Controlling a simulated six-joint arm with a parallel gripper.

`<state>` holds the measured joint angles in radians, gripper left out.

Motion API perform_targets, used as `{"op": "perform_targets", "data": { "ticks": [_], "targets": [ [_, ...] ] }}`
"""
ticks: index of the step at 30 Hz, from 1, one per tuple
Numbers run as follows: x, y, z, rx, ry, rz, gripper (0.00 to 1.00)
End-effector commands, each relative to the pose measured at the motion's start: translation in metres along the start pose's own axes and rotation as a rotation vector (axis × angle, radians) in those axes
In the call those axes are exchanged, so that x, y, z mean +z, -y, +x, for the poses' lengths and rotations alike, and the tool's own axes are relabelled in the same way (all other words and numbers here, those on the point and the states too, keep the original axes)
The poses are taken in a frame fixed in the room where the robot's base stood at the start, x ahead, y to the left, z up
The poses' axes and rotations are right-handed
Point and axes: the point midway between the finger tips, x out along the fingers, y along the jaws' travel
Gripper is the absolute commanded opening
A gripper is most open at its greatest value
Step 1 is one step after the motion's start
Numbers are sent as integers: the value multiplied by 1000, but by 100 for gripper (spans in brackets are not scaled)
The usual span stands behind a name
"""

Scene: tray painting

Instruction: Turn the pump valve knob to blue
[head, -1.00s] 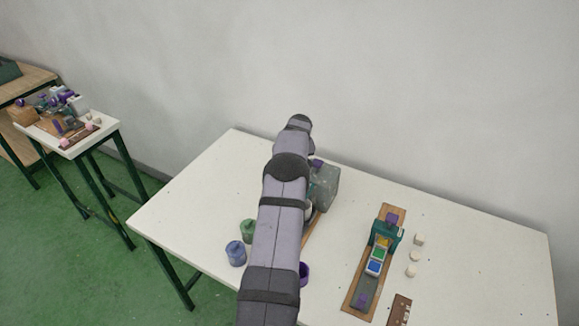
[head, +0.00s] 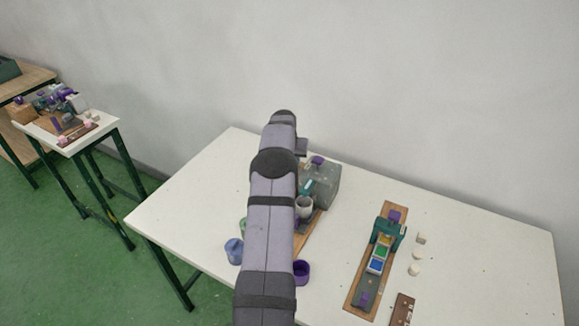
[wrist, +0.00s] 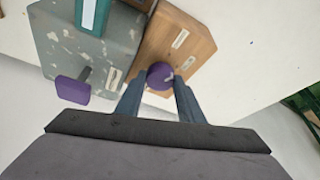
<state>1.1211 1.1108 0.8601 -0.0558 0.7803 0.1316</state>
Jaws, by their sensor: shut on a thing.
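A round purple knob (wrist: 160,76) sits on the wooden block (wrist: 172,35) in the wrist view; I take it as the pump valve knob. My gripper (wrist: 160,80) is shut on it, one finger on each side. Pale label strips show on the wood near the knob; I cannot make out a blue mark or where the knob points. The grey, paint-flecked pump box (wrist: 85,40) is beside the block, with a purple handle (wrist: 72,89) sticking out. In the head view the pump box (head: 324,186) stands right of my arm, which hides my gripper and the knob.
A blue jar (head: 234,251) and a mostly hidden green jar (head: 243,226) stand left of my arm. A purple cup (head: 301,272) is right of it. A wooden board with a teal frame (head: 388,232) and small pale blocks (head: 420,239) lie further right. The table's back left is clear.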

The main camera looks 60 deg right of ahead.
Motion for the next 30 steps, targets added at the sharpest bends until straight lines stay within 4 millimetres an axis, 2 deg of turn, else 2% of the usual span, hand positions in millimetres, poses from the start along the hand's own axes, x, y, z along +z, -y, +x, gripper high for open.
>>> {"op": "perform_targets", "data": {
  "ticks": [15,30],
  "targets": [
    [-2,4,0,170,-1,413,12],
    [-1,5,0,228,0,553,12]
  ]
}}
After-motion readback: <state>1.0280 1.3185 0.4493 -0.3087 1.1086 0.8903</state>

...

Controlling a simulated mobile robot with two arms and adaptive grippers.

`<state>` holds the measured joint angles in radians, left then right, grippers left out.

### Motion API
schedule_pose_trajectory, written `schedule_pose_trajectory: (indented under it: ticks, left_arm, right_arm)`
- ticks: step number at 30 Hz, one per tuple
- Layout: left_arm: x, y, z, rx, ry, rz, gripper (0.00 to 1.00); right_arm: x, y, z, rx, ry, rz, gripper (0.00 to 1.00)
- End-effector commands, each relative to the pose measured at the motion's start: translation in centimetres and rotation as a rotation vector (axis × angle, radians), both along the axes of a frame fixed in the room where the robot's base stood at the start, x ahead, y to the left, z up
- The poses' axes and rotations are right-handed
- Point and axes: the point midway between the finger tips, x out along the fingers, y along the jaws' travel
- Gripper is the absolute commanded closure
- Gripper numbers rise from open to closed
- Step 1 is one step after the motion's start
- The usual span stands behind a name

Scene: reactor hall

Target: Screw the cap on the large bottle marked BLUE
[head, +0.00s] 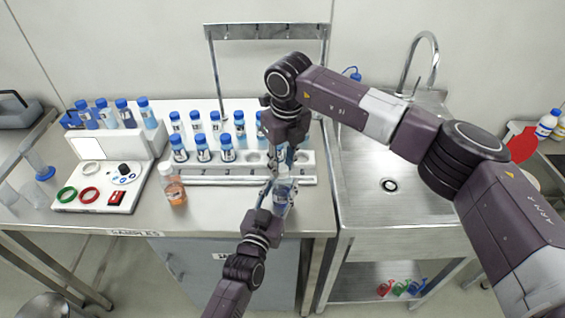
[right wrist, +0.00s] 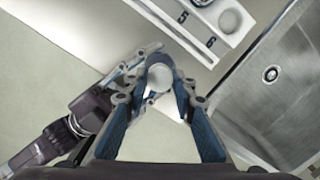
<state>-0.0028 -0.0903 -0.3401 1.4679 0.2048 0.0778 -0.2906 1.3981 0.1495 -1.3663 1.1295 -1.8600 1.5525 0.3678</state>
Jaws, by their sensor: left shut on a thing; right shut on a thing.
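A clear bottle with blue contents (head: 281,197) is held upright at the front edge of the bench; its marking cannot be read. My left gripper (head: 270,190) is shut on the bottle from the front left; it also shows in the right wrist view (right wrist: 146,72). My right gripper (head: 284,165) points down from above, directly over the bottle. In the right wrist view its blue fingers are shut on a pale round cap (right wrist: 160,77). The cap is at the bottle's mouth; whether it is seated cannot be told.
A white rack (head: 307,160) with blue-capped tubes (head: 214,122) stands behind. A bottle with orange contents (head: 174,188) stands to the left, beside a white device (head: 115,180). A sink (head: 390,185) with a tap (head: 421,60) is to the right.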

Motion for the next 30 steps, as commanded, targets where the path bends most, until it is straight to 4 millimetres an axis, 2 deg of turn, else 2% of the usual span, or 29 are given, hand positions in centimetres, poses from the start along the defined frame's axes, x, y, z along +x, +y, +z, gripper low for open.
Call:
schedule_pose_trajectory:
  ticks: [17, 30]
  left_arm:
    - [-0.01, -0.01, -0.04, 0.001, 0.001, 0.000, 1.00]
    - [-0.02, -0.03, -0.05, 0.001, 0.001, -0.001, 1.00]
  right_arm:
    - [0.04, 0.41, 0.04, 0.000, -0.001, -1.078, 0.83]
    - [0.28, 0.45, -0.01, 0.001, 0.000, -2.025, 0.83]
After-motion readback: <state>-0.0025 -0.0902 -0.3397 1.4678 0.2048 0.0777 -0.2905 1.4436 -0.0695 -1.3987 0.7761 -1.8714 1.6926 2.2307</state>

DIRECTIONS.
From the records above, quote word for word only the lines beginning at the line that has "Numbers are sent" and stopping after the line that has "<state>1.1211 1.1108 0.8601". Omit the pictures.

EXERCISE RESPONSE.
Numbers are sent as integers: the value multiplied by 1000, but by 100 for gripper (spans in brackets are not scaled)
The usual span stands behind a name
"""

Scene: tray painting

Instruction: Turn the pump valve knob to blue
[head, -1.00s] 
[head, +0.00s] 
[wrist, +0.00s] 
<state>1.1211 1.1108 0.8601 -0.0558 0.7803 0.1316</state>

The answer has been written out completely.